[START]

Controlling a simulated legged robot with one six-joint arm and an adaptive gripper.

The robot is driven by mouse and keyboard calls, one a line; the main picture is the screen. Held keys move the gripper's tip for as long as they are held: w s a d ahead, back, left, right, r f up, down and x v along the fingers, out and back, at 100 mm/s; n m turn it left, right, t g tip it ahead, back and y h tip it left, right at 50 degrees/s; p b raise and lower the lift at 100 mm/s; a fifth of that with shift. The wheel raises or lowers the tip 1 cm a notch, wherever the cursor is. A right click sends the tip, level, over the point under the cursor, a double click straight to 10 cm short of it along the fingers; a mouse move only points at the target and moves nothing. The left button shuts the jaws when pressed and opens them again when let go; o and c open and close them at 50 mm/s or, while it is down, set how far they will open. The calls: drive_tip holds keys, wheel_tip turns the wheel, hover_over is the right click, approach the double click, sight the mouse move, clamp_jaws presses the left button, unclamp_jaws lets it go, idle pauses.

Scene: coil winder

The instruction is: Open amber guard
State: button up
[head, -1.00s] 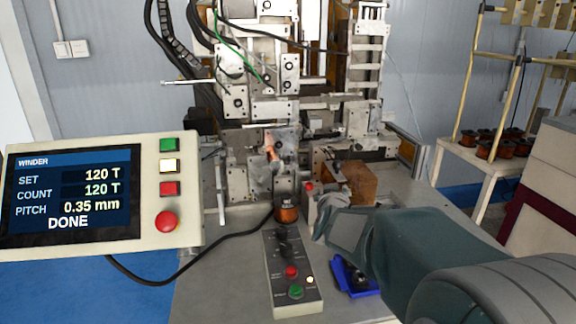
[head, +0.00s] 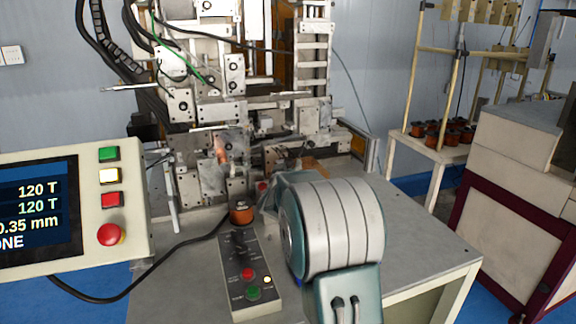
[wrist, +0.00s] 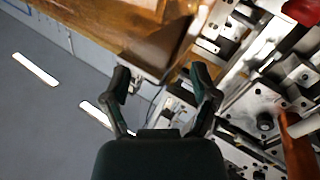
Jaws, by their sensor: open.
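In the wrist view an amber-brown panel (wrist: 110,28), likely the amber guard, fills the top, with a pale edge along its lower side. My gripper (wrist: 161,84) is open, with its two dark fingers apart and nothing visible between them. The fingertips show just below the panel's edge; I cannot tell whether they touch it. In the head view a small part of an amber-brown piece (head: 316,165) shows behind my arm. My arm hides most of that piece and my fingertips there.
The winding machine (head: 215,110) stands behind my arm. A display panel (head: 70,205) is at the left. A rack (head: 435,150) with spools is at the right. The bench's right side (head: 420,235) is clear.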

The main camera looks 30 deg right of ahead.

[END]

◆ **Your objective**
Write out the lines of the listing from the one that holds "[head, +0.00s]" to the very last line, both included, exactly as they appear and without any pictures.

◆ **Solution to this problem**
[head, +0.00s] 
[wrist, +0.00s] 
Jaws, by their sensor: open.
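In the wrist view an amber-brown panel (wrist: 110,28), likely the amber guard, fills the top, with a pale edge along its lower side. My gripper (wrist: 161,84) is open, with its two dark fingers apart and nothing visible between them. The fingertips show just below the panel's edge; I cannot tell whether they touch it. In the head view a small part of an amber-brown piece (head: 316,165) shows behind my arm. My arm hides most of that piece and my fingertips there.
The winding machine (head: 215,110) stands behind my arm. A display panel (head: 70,205) is at the left. A rack (head: 435,150) with spools is at the right. The bench's right side (head: 420,235) is clear.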

The main camera looks 30 deg right of ahead.

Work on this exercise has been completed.